A brilliant example of this is some stupid book I read, the title of which I can’t remember. It’s set in post Civil War America, which I am sure was a dark time for many people – eg, recently empancipated black people, traumatised white soldiers, etc etc. You’d never know it from this book, which is pretty much one long rape scene, written with precisely detailed excitement. What’s incredible, is that this piece of nonsense won the Pulitzer. Honestly, these people ought to phone their moms to apologize.

THE END OF POVERTY by Jeffery Sachs


My title should perhaps also include: FOREWORD by Bono. Which, based on the cover, the publishers think is apparently as important a feature as the book itself. I didn’t bother with the it, though. Partly on principle. That principle being – Dude: how much contempt do the publishers have for us? They’re all like: these morons will be totally excited by two pages from a celebrity.

Anyway, Jeffery Sachs is a famous economist, who was given tenure at Harvard at 28 (a fact he is not at all embarrassed to highlight for us on about page 3). He believes, or claims to believe for the rhetorical joy of it, that poverty can be ended in our lifetime, and in this book attempts to explain how. Okay, I have to confess, I can’t tell you more about it right now, as I haven’t finished it yet. I took it camping with me, and it was all too much for me. I discovered, to my shame, that apparently I can’t live without fiction. Sweet, sweet, fiction. Which is how I ended up paying 12 euros for a piece of crap, which I did finish, in a shameful two days, which I’ll tell you about next.

ELEGY FOR EASTERLY by Petina Gappah


This collection of short stories won the Guardian First Book Award recently. One can’t help but feel proud of a Zimbabwean girl flying the flag high!

I actually read my first of her stories when it was in the Guardian in 2009. It was set in the Mabelreign OK, which was very weird, as that’s the supermarket that I grew up going to with my parents (every Saturday, without fail, same till, same packing guy, etc, etc, my parents are like that). On a side note, I’ve probably never interacted with a piece of art set specifically somewhere I know in my life before, so that was notable for me. It was a sweet and sad story about a meeting with an old teacher.

I enjoyed the book itself, especially “Something Nice From London”, about trying to get a body back from the UK, and “The Annexe Shuffle” about a UZ student who was briefly interned in a mental institution. I think Ms Gappah’s at her best when she’s writing about middle class life (perhaps because that’s the world she grew up in?) and a bit more unsteady when dealing with people outside that world. The class gap in Zim is truly immense.

I also thought there was something peculiarly and charmingly Zimbabwean about her light-hearted and cheerful handling of the country’s serious problems. I was once told by a theatre’s artistic director (who shall remain nameless) that a Zim project I was working on was ‘too cheerful.’ Apparently, for some, Zimbabwean stories must always be stories of misery.
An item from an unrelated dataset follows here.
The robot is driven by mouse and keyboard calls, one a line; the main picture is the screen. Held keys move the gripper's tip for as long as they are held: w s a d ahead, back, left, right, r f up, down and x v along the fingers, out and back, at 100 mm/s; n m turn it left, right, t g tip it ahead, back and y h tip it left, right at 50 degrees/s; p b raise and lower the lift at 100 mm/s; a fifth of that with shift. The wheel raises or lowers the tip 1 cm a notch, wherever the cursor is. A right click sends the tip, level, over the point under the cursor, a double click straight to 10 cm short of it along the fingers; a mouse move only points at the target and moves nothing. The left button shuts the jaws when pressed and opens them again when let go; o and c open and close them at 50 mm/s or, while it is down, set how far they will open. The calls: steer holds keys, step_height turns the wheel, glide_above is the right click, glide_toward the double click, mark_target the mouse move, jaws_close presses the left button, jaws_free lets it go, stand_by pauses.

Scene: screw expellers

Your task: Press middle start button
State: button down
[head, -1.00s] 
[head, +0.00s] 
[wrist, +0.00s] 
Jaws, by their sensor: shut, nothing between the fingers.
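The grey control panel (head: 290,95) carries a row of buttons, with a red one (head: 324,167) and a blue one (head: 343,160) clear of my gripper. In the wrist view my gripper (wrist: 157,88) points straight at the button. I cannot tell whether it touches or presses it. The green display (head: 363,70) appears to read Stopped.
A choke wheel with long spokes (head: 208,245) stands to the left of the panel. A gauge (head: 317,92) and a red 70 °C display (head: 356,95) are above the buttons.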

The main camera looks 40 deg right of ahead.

English people can laugh and be silly, but we Africans are all tragic figures apparently.

What nonsense. Zim couldn’t stagger on if Zimbabweans did not have a strange ability to keep their chins up (if only to stop the water closing over their heads . . .)

Petina Gappah’s blog is great too. Here it is.

MERRY WIVES OF WINDSOR by William Shakespeare


This should maybe read “Merry Wives of Windsor” x 10,0000000. This isbecause this is the show I have been working on. It is a great show, and a very well cut version of the play. Here’s the link if you’re interested.

Now you may have thought by my absense from this blog, I had forgotten about it. Oh no. I have just been camping around Europe, which means I have had a lot of rain and mud and fun, but not very much internet access. It also means that reading material has been thin on the ground, so I have been reading some shocking crap. It’s going to be a new low in 2010’s reading, but the high moral standards of this blog forbid me to leave anything out.